------ Dataset excerpts
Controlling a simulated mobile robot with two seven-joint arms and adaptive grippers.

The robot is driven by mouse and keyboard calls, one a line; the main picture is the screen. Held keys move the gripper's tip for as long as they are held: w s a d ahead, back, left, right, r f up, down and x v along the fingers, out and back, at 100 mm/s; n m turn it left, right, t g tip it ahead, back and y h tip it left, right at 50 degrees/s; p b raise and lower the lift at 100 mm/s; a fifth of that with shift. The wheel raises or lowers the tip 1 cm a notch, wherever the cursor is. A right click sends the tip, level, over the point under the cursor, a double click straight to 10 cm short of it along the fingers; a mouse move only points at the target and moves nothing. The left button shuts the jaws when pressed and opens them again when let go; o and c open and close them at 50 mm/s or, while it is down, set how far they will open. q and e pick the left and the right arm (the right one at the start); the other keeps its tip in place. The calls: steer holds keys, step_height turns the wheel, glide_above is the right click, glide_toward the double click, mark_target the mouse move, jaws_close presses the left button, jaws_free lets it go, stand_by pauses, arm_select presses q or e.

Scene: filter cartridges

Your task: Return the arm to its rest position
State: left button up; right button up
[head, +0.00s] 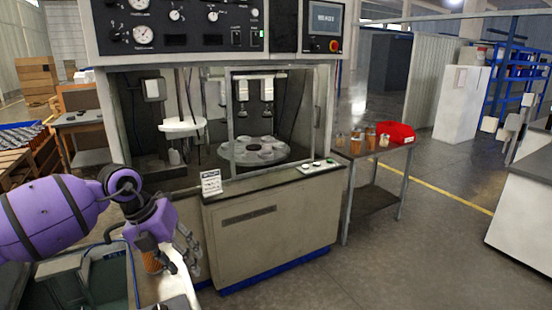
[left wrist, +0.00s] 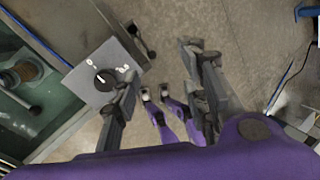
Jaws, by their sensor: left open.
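My left arm (head: 45,215) is purple and reaches in from the left of the head view, bent down at the wrist. Its gripper (head: 182,256) hangs in front of the test machine, over the edge of a bench. In the left wrist view the two fingers of the left gripper (left wrist: 163,95) stand wide apart, with only floor and purple parts farther off between them. An orange-brown cartridge (head: 151,262) shows just left of the gripper in the head view, partly hidden by it. My right gripper is not in view.
The machine (head: 270,235) has a round turntable (head: 255,150) behind its window. A side table (head: 375,155) holds several cartridges (head: 356,140) and a red bin (head: 395,132). A grey knob panel (left wrist: 103,78) lies close left of the fingers.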

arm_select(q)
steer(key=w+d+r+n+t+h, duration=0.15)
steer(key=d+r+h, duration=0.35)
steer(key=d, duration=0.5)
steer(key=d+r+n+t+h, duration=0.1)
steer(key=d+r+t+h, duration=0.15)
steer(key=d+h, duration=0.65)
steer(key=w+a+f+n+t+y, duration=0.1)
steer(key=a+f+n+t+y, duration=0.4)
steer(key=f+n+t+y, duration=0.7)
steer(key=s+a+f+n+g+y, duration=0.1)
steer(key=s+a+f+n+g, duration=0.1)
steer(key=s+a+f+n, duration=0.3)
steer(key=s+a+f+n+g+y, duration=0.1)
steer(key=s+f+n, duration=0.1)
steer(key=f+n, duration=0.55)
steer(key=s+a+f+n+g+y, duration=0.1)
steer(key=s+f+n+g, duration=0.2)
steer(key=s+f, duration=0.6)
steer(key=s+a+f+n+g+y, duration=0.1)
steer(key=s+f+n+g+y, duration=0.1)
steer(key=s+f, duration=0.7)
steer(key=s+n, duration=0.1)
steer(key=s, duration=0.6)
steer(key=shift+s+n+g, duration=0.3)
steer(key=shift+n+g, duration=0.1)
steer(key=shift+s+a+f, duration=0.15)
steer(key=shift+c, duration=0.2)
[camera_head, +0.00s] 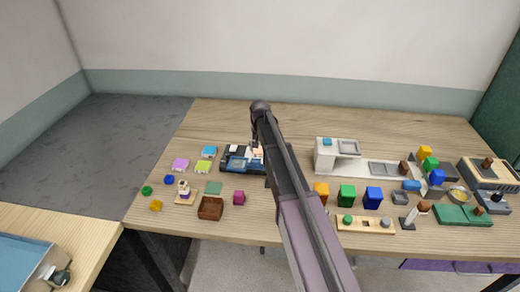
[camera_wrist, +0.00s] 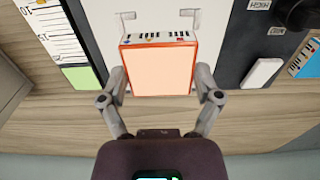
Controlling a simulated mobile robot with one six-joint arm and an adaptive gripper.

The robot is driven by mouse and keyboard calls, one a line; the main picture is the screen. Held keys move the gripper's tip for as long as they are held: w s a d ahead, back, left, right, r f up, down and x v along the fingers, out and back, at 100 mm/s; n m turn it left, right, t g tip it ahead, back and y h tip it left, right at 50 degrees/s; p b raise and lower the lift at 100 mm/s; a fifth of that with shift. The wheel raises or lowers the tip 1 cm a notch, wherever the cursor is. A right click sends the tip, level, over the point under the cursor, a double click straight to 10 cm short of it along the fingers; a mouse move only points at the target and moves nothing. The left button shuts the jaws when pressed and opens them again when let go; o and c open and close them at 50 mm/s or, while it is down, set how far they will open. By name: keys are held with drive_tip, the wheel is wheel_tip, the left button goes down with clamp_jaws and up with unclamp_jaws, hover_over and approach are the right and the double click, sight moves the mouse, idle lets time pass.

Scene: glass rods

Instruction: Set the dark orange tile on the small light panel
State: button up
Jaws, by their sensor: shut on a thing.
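The orange tile (camera_wrist: 158,72) has a pale peach face, an orange rim and a strip of black and white marks along its far edge. My gripper (camera_wrist: 160,85) is shut on it, one finger at each side. The light panel (camera_wrist: 160,15) is white with grey corner brackets and lies beyond and under the tile in the wrist view. I cannot tell whether the tile touches it. In the head view the tile (camera_head: 257,152) is a small peach patch beside my arm, at the dark board (camera_head: 229,167). My arm hides the fingertips there.
In the wrist view, a white block (camera_wrist: 262,73), a blue card (camera_wrist: 304,62) and a black knob (camera_wrist: 303,12) lie right of the panel. A green and white card (camera_wrist: 78,75) lies left. In the head view, coloured blocks (camera_head: 347,194) and a grey-white station (camera_head: 338,153) stand right of my arm.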

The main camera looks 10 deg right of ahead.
------------
• [Required work] Note each line of the entries that has "Controlling" in it, and copy those lines.

• [Exercise result]
Controlling a simulated mobile robot with two seven-joint arms and adaptive grippers.
Controlling a simulated mobile robot with one six-joint arm and an adaptive gripper.

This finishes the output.